Sunday, July 27, 2014
Matthew Quick, The Good Luck of Right Now. This story of a non-neurotypical adult dealing with the loss of his mother and only friend started with both comedy and a potential for uniqueness, but devolved into sugary predictability.
Lev Grossman, The Magicians and The Magician King. Harry Potter and his friends go to Narnia in college. Better than you'd expect, and fun to read. The rare sequel that is better than the first, partly because there is an actual female character rather than stage prop, if she is a bit flat - so are the rest of them.
Friday, July 25, 2014
George Eliot, Middlemarch. I enjoyed this so much more than the first time. I have more sympathy for the constrained choices and maddening behaviors of the young women, probably because I no longer identify with them. I think that it tied up too neatly with happy endings for all honesty, but it does make for a satisfied glow at the finish.

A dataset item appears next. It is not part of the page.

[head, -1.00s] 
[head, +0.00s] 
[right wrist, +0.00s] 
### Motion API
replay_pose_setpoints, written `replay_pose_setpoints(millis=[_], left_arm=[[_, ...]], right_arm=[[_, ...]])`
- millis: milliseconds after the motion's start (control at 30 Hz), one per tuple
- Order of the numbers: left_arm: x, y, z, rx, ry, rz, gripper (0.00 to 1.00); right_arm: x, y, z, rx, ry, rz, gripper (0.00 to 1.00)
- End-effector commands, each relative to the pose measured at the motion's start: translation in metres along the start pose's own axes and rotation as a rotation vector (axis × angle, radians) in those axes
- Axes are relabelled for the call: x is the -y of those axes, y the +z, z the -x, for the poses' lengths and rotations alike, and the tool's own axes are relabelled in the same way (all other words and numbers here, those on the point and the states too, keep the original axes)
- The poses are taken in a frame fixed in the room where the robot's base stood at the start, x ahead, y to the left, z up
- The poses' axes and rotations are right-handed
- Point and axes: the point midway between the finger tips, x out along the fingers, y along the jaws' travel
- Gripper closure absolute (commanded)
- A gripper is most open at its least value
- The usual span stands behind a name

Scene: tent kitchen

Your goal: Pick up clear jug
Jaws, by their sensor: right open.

Simon Winchester, The Professor and the Madman. The story of the OED. I've always been fascinated and puzzled by the creation of dictionaries - how would you write the first one? Apparently, by reading every book and writing down every word and quotes of it used in every context. The story of the people who created the dictionary (an army of volunteers including one notable murderer and lunatic) was interesting, but I enjoyed the dictionary parts more. I think I read the wrong book, as the author has written another book about the venerable dictionary focusing on the work itself.
Friday, July 11, 2014
G. B. Edwards, The Book of Ebenezer Le Page. An obstinate, garrulous, and witty old man recounts his life spanning two world wars on the island of Guernsey. He tells the story of his friends, family, and neighbors and of the way of life and language that have disappeared. And best, it is a funny book, full of zeal and enjoyment rather than exclusively nostalgia.